During and immediately after World War II, the Kurds of Iran declared an independent “Republic of Mahabad,” with the sponsorship of the Soviet Union, which occupied Iran. But once the Soviet troops left, the Iranian government crushed the secessionists.
Sure enough, an oil field discovered by British geologist in 1927 near Kirkuk was the richest in the world at the time, but although the oil was under Kurdish land, the Iraqi portion of Kurdistan got no special benefit, and generally suffered from mistreatment at the hands of the Arab government.
Saddam came to power promising a new, better deal for the Kurds, including cultural recognition and even autonomy within Iraq. But the deal fell through. Then, during the 1980s Iran-Iraq War, the Iraqi Kurds sided with Iran. Once the war ended, Saddam retaliated with the so-called Anfal campaign of death and destruction against the Kurds, which included the notorious use of chemical weapons.
The Kurdish Workers Party or PKK, which has conducted the recent cross-border attacks against Turkey is the most overtly nationalist Kurdish group at present. It’s not clear, at least to me, how widespread secessionist sentiment is among the Kurds of the four countries in which most Kurds live. I assume that if a real opportunity to create an independent Kurdistan arose, the sentiment would be there.
The Iraqi Kurds, at least publicly, have repudiated secessionism and say their goal is an autonomous region within Iraq, which they have pretty much achieved at present. The Bush administration opposes any breakup of Iraq and has been sensitive to Turkish worries that too much Kurdish autonomy in northern Iraq will stimulate similar demands in Southeastern Turkey.

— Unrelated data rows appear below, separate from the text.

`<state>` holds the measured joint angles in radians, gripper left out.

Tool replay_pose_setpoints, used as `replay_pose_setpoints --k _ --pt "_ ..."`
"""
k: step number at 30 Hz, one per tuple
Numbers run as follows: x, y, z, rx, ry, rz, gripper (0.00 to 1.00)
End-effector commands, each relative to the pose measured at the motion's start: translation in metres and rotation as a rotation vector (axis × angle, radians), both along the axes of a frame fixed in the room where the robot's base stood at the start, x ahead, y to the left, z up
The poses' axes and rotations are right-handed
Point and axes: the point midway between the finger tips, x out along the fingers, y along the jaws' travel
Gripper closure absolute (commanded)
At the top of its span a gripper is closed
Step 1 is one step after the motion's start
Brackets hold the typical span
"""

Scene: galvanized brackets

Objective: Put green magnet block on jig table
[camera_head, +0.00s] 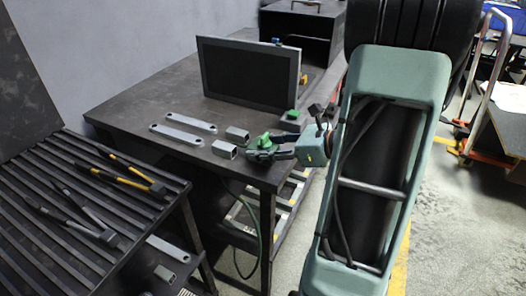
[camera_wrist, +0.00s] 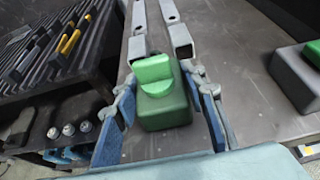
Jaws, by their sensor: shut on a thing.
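The green magnet block (camera_wrist: 163,105), with a raised green grip on top, sits between the two blue-padded fingers of my gripper (camera_wrist: 164,88) in the wrist view. My gripper is shut on it. In the head view, the green block (camera_head: 263,141) shows at the fingertips of my gripper (camera_head: 271,151), over the front right corner of the dark worktable (camera_head: 150,92). I cannot tell whether the block touches the tabletop. A slatted dark table (camera_head: 60,215) stands at the left, with black and yellow tools (camera_head: 130,177) on it.
Flat grey bars (camera_head: 184,133) and square tube pieces (camera_head: 224,149) lie left of my gripper. Another green-topped grey block (camera_head: 291,117) stands behind it, before a framed dark panel (camera_head: 250,75). A gap separates the two tables.

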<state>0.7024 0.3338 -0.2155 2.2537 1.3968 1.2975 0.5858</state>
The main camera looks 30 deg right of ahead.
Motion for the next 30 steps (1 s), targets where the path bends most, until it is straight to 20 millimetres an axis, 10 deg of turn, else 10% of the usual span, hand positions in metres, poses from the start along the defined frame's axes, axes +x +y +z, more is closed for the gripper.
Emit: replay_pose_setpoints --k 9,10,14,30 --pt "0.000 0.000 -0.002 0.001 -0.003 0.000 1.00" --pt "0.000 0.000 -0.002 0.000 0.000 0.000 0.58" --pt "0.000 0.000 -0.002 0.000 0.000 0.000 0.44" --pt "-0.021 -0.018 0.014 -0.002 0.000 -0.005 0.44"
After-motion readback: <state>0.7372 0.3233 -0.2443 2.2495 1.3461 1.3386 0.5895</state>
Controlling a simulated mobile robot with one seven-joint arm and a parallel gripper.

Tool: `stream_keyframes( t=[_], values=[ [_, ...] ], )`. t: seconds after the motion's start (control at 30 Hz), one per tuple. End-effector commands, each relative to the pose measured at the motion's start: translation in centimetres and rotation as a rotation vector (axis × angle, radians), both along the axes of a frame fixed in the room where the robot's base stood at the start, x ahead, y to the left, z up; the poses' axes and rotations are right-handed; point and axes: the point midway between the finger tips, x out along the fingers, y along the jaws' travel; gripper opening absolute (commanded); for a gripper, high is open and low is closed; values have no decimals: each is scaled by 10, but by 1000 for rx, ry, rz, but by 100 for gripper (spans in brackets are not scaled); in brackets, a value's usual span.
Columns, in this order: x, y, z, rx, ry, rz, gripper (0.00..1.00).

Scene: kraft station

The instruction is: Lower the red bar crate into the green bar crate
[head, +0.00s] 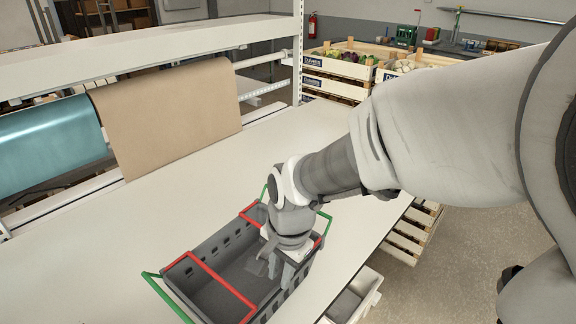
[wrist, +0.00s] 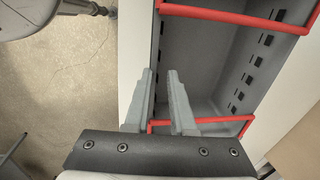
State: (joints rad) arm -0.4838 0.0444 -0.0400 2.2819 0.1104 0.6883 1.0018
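In the head view the grey red bar crate (head: 222,281) sits inside the grey green bar crate, whose green bar (head: 166,297) sticks out at the left end. Another green bar shows at the far end. How deep the red bar crate sits is hard to tell. My gripper (head: 278,274) points down at the crates' right long side. In the wrist view the red bars (wrist: 236,14) cross the crate at top and bottom. My gripper's fingers (wrist: 160,72) stand apart on either side of the crate's side wall, with a gap visible between them.
The crates stand on a white worktable (head: 160,225) with free room behind and to the left. A brown paper roll (head: 168,110) and a teal roll (head: 45,145) hang at the back. A light bin (head: 352,300) is beyond the table's right edge.

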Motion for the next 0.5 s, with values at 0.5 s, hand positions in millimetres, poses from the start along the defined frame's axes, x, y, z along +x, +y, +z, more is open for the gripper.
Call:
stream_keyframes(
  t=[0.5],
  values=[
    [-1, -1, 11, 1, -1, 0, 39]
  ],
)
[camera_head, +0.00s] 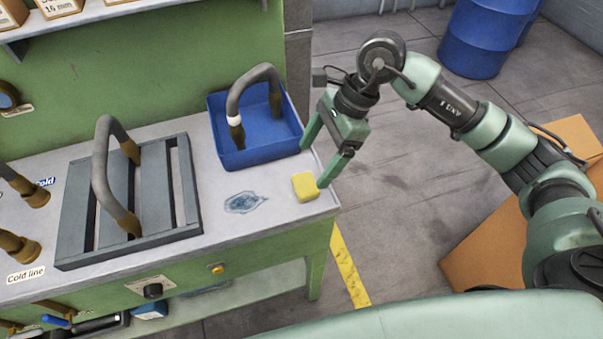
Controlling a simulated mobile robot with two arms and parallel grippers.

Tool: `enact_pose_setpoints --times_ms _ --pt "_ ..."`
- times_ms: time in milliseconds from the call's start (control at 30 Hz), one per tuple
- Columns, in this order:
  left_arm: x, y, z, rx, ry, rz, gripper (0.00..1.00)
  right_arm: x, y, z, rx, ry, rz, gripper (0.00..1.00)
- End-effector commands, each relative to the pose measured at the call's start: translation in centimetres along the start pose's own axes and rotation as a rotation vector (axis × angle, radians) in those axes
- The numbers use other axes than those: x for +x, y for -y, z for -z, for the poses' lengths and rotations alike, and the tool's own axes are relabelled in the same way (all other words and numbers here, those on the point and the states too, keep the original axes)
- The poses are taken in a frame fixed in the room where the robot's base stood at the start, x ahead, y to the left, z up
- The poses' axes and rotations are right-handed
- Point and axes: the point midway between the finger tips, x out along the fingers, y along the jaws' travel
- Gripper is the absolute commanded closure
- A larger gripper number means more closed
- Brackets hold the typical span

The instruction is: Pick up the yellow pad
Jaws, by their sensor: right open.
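The yellow pad (305,187) is a small block lying on the grey bench top, close to its right front corner. My right gripper (316,160) has green fingers spread wide apart. One fingertip is beside the pad's right side, and the other is farther back near the blue tray's right wall. The gap between the fingers is empty. Whether the near fingertip touches the pad I cannot tell. My left gripper is not in the view.
A blue tray (262,155) with a bent hose in it stands behind the pad. A grey slatted rack (75,222) with another hose is to the left. A blue wet stain (244,202) marks the bench (215,258) left of the pad. The bench edge is close on the right.

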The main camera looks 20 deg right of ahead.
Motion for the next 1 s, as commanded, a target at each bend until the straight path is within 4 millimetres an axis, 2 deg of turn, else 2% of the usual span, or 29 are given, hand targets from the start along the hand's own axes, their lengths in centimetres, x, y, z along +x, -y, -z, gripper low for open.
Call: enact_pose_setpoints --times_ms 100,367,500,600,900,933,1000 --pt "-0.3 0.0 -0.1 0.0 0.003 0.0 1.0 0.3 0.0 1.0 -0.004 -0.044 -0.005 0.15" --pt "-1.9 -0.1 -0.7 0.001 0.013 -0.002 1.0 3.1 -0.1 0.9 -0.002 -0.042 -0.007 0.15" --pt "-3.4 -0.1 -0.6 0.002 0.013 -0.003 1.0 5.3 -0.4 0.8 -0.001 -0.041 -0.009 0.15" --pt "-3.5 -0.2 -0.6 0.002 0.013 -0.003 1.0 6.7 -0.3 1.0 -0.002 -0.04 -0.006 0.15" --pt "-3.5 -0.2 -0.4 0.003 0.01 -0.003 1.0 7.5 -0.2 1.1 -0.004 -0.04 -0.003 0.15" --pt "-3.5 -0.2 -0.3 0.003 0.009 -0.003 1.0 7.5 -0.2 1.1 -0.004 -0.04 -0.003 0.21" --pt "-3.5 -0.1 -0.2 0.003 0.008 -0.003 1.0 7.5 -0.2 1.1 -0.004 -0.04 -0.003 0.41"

One of the main Iraqi Kurdish political factions expresses support for the PKK, while the other (led by current Iraqi President Jalal Talabani) emphasizes the need for peace with Turkey. There’s no reason to think an independent Kurdish state is in the cards. But if one had been created in that fluid moment after World War I, how might the last 80 years of the history of the region been affected?